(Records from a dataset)
◆ ◆ ◆

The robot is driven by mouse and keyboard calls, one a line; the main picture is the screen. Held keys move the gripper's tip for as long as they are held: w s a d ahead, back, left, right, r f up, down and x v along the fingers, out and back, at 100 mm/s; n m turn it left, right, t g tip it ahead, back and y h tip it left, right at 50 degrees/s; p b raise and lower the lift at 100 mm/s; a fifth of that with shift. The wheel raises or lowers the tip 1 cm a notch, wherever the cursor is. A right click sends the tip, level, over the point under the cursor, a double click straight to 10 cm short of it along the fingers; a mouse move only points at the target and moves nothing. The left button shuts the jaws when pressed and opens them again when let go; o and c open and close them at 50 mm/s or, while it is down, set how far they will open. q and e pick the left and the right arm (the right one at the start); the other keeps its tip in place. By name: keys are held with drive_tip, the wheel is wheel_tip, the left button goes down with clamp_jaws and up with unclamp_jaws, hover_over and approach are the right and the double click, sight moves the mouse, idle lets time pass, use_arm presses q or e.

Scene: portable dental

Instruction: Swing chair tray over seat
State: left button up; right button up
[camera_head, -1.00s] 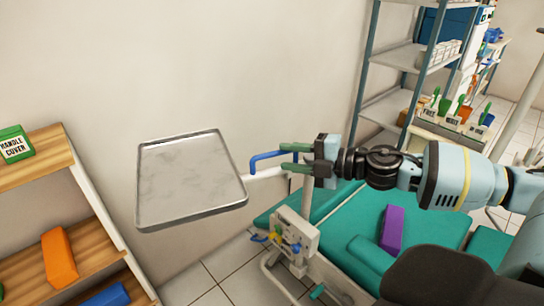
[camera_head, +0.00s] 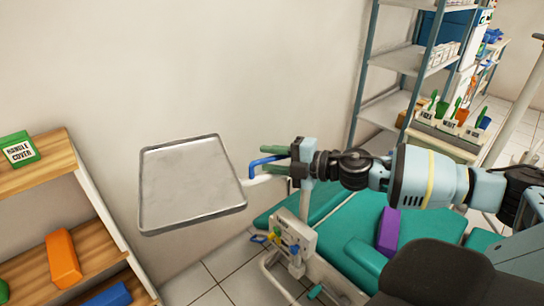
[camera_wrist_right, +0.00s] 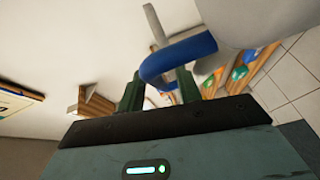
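The grey metal tray (camera_head: 192,186) is held level on a pale arm, left of the teal dental chair (camera_head: 350,228) and not over its seat. A blue handle (camera_head: 258,165) stands at the tray's right edge. My right gripper (camera_head: 273,160) is at this handle, with its green fingers apart on either side of it. In the right wrist view, the blue handle (camera_wrist_right: 178,57) curves past the two spread fingers (camera_wrist_right: 158,92). I cannot tell whether either finger touches it. My left gripper is not in view.
A wooden shelf (camera_head: 60,160) with a green box (camera_head: 18,150) and an orange block (camera_head: 62,258) stands at the left. A purple block (camera_head: 388,230) lies on the chair. A metal rack (camera_head: 405,60) stands behind. Bare wall lies behind the tray.

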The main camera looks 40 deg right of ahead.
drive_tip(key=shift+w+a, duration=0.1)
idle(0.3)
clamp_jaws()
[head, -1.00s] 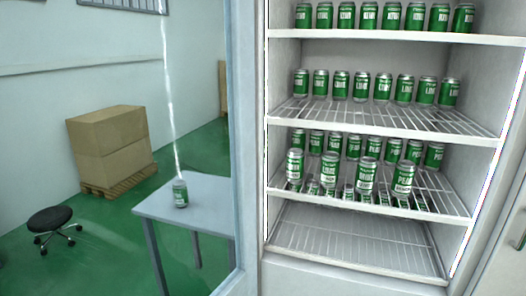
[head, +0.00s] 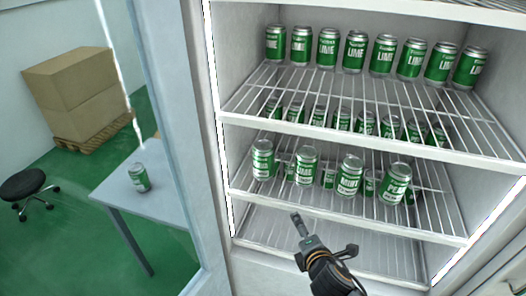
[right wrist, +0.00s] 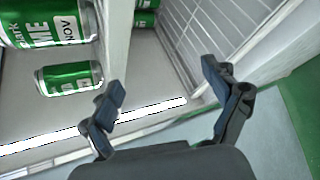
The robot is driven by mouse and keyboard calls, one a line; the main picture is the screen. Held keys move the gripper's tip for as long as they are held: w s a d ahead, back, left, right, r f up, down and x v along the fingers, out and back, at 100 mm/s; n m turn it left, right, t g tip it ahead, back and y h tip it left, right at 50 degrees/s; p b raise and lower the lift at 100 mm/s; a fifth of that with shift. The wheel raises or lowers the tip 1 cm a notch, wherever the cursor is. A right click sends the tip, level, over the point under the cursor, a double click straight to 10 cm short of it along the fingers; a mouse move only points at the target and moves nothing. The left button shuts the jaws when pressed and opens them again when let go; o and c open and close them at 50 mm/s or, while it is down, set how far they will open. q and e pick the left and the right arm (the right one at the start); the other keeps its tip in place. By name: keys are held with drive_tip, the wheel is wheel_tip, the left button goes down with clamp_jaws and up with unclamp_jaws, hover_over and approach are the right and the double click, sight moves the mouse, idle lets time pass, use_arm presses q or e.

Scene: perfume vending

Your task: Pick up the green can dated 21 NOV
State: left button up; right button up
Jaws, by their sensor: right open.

◆ ◆ ◆

* Given problem *
Wherever the string "Scene" appears in the entries above, list that line.

* Written response *
Scene: portable dental
Scene: perfume vending

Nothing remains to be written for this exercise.